→ Task to complete:
Nothing but the lines from the line with "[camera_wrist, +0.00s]" to the line with "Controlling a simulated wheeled", both included, is to be repeated, and those exactly. Leave out the pictures.

→ Material shown:
--- --- ---
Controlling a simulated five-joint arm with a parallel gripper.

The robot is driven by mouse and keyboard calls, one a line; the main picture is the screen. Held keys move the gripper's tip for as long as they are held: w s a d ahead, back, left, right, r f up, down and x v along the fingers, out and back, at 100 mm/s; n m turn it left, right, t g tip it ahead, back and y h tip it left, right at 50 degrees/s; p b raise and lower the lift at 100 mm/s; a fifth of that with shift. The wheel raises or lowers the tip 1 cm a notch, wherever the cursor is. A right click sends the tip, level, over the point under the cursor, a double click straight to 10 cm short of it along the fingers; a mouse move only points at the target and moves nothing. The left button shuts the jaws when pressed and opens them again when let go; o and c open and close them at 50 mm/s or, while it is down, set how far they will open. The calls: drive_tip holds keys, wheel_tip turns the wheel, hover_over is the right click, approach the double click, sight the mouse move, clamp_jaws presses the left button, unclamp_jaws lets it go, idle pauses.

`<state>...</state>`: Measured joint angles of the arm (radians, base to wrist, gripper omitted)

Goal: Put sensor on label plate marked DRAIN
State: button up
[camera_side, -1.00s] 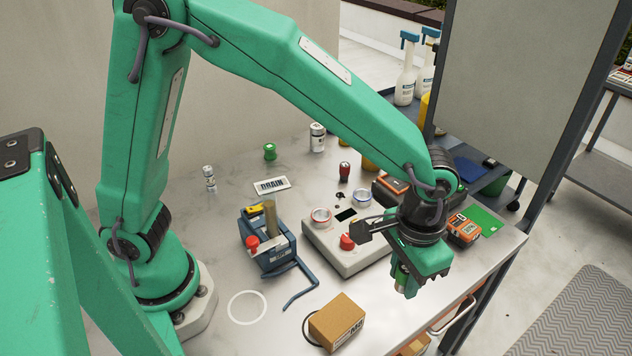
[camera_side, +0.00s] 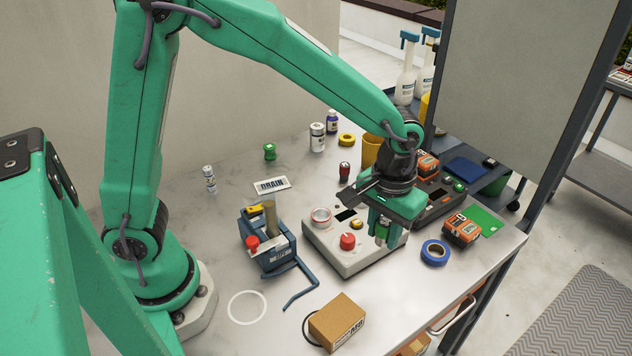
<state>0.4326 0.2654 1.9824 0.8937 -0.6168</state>
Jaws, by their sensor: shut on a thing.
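The white label plate marked DRAIN (camera_side: 272,185) lies bare on the table, left of the grey control box. My gripper (camera_side: 385,238) is to its right, over the right end of that box. It points down and is shut on a small thing, taken as the sensor (camera_side: 381,232). Only a pale, silvery sliver of it shows between the green fingers; the rest is hidden. I cannot tell how far it is above the box.
The grey control box (camera_side: 325,245) has a red knob. A blue clamp-like stand (camera_side: 270,245), a cardboard box (camera_side: 337,320), blue tape (camera_side: 435,252) and orange battery packs (camera_side: 461,230) stand around. A small white bottle (camera_side: 209,178) and green spool (camera_side: 270,152) flank the plate.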

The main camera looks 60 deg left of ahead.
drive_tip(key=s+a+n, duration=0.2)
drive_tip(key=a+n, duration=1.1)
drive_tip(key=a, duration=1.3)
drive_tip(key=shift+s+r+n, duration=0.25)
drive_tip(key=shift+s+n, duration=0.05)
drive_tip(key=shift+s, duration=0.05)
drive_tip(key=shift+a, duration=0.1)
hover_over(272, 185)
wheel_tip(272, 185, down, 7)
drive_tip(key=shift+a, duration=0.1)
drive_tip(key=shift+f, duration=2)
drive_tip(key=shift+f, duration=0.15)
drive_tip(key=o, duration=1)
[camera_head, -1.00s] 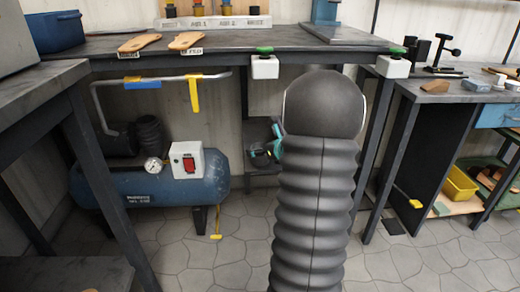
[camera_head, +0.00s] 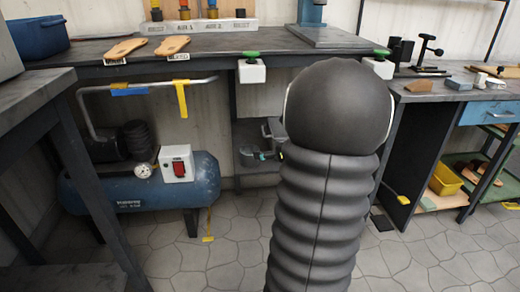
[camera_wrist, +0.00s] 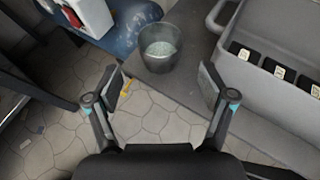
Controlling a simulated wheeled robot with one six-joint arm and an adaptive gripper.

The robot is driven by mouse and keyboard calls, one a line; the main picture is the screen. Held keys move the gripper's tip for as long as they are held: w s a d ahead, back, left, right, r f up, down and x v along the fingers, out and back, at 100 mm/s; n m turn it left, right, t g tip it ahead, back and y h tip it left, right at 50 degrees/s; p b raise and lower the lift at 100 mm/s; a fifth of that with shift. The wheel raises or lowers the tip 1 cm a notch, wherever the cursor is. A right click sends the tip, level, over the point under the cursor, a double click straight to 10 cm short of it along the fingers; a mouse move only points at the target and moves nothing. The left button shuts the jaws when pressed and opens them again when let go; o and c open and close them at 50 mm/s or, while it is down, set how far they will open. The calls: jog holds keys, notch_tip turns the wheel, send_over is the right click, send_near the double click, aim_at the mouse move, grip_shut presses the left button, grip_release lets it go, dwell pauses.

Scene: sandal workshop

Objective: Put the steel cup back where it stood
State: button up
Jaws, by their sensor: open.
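The steel cup (camera_wrist: 160,48) shows in the wrist view as a round grey cup, upright, its open mouth and pale inside bottom visible. It stands near the left edge of a grey shelf surface (camera_wrist: 185,93). My gripper (camera_wrist: 164,84) is open and empty, one finger to the left and one to the right. The cup is ahead of the fingertips, centred between their lines, and no finger visibly touches it. In the head view my gripper (camera_head: 262,152) is partly hidden behind my dark arm, low under the workbench (camera_head: 215,46). I cannot make out the cup clearly there.
A grey bin (camera_wrist: 232,63) with several labelled black compartments or blocks stands right of the cup. The blue compressor (camera_head: 140,188) is on the left under the bench. Dark table legs (camera_head: 95,170) stand at the near left. Open tiled floor (camera_head: 235,245) lies in front.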

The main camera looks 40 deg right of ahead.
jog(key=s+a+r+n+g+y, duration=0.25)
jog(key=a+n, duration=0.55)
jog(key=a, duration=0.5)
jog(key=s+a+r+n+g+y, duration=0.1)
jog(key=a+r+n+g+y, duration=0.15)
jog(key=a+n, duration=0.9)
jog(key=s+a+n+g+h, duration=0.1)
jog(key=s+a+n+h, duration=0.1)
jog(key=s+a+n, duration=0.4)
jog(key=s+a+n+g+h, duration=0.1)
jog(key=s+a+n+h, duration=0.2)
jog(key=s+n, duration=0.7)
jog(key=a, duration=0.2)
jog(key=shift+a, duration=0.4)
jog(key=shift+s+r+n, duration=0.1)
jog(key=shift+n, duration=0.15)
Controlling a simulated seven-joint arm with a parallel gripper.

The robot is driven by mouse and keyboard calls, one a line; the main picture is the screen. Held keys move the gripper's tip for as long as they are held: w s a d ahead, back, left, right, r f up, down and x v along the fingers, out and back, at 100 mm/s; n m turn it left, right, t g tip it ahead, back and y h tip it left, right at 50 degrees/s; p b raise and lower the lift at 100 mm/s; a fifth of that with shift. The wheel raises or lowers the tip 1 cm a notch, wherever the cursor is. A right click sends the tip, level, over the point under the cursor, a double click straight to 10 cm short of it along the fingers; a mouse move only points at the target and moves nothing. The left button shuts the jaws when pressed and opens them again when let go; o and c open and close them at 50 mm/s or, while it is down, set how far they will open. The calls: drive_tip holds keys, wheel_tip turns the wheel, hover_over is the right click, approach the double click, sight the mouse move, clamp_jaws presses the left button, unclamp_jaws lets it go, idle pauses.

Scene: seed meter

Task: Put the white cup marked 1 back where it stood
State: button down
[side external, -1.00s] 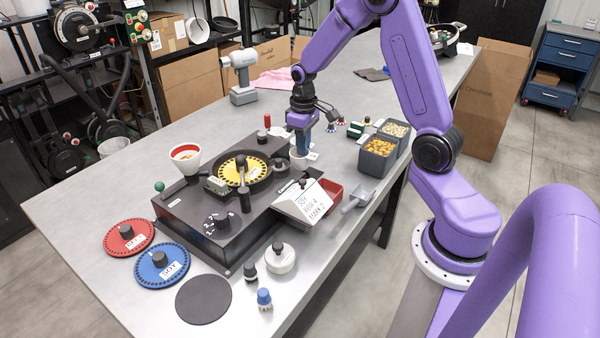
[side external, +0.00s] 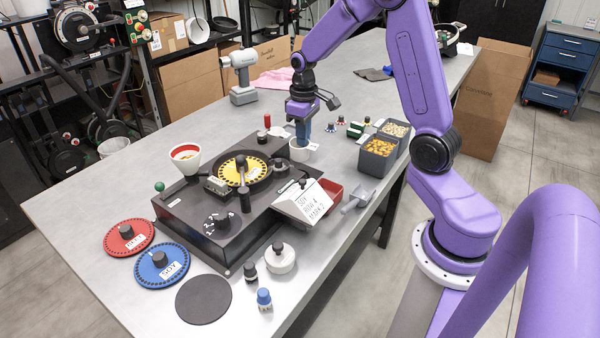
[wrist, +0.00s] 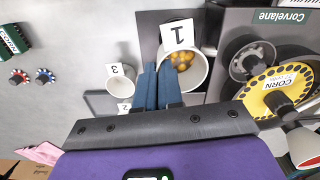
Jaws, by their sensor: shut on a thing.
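The white cup marked 1 (wrist: 186,75) has yellow kernels inside and shows large in the wrist view. My gripper (wrist: 160,104) is shut on its wall, with the blue fingers at the cup's left side. In the side external view the cup (side external: 300,154) is under my gripper (side external: 302,144), beside the far right side of the seed meter. The picture does not settle whether its bottom touches the table. A white cup marked 3 (wrist: 118,79) and a label marked 2 (wrist: 124,107) are to its left in the wrist view.
The black seed meter (side external: 195,222) with its yellow corn plate (side external: 258,178) is close beside the cup. Bins of kernels (side external: 377,158) stand to the right. A red tray (side external: 330,194) and grey scoop (side external: 355,196) lie nearer.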

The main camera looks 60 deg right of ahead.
--- --- ---
→ Expected answer:
[camera_wrist, +0.00s] 
Controlling a simulated wheeled robot with one six-joint arm and an adaptive gripper.

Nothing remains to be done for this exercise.